▶ [YOUR OBJECTIVE]
Skip every picture, and copy exactly the lines from the one containing "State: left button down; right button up" to the end of the data.

----------------

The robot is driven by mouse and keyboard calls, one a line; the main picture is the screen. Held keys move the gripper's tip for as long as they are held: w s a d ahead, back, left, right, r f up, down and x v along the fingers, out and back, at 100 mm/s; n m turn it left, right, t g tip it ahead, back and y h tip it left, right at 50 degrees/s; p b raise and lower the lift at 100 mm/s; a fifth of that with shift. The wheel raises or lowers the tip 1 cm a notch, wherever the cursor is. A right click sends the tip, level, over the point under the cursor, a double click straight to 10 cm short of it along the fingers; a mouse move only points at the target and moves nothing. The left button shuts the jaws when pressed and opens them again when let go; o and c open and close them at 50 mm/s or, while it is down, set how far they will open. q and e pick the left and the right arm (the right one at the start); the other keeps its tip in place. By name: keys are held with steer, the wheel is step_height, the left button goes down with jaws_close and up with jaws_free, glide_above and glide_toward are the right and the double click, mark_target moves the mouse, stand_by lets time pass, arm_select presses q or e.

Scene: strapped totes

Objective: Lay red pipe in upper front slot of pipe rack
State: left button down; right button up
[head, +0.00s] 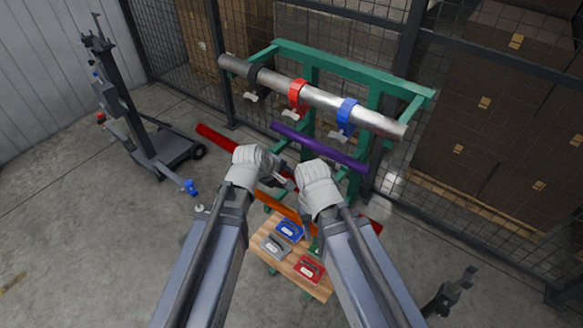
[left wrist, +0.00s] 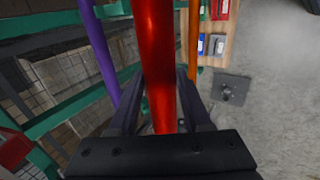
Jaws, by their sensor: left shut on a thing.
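The red pipe (head: 217,138) slants across the head view in front of the green pipe rack (head: 345,68). Its middle is hidden behind my grippers, and its other end shows beyond my right wrist. My left gripper (head: 280,180) is shut on the red pipe; in the left wrist view the pipe (left wrist: 155,60) runs between the fingers (left wrist: 160,110). A purple pipe (head: 320,146) lies across the rack, behind the red one. An orange pipe (head: 284,208) is lower down. My right gripper (head: 305,226) is mostly hidden by its own wrist, so its jaws cannot be read.
A metal pipe (head: 375,119) with black, red and blue straps lies across the rack's top. A wooden board (head: 268,256) with blue, grey and red cases is below my grippers. Mesh fencing stands behind the rack. A dark wheeled stand (head: 165,150) is at left, with open floor around.

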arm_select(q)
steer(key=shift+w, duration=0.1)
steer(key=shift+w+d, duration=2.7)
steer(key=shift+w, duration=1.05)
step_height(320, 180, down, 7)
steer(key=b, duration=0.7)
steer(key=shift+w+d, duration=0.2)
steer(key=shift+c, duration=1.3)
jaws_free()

----------------

▶ [ANSWER TO THIS TASK]
State: left button down; right button up
[head, +0.00s] 
[left wrist, +0.00s] 
Jaws, by their sensor: left shut on a thing.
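The red pipe (head: 217,138) slants across the head view in front of the green pipe rack (head: 345,68). Its middle is hidden behind my grippers, and its other end shows beyond my right wrist. My left gripper (head: 280,180) is shut on the red pipe; in the left wrist view the pipe (left wrist: 155,60) runs between the fingers (left wrist: 160,110). A purple pipe (head: 320,146) lies across the rack, behind the red one. An orange pipe (head: 284,208) is lower down. My right gripper (head: 305,226) is mostly hidden by its own wrist, so its jaws cannot be read.
A metal pipe (head: 375,119) with black, red and blue straps lies across the rack's top. A wooden board (head: 268,256) with blue, grey and red cases is below my grippers. Mesh fencing stands behind the rack. A dark wheeled stand (head: 165,150) is at left, with open floor around.

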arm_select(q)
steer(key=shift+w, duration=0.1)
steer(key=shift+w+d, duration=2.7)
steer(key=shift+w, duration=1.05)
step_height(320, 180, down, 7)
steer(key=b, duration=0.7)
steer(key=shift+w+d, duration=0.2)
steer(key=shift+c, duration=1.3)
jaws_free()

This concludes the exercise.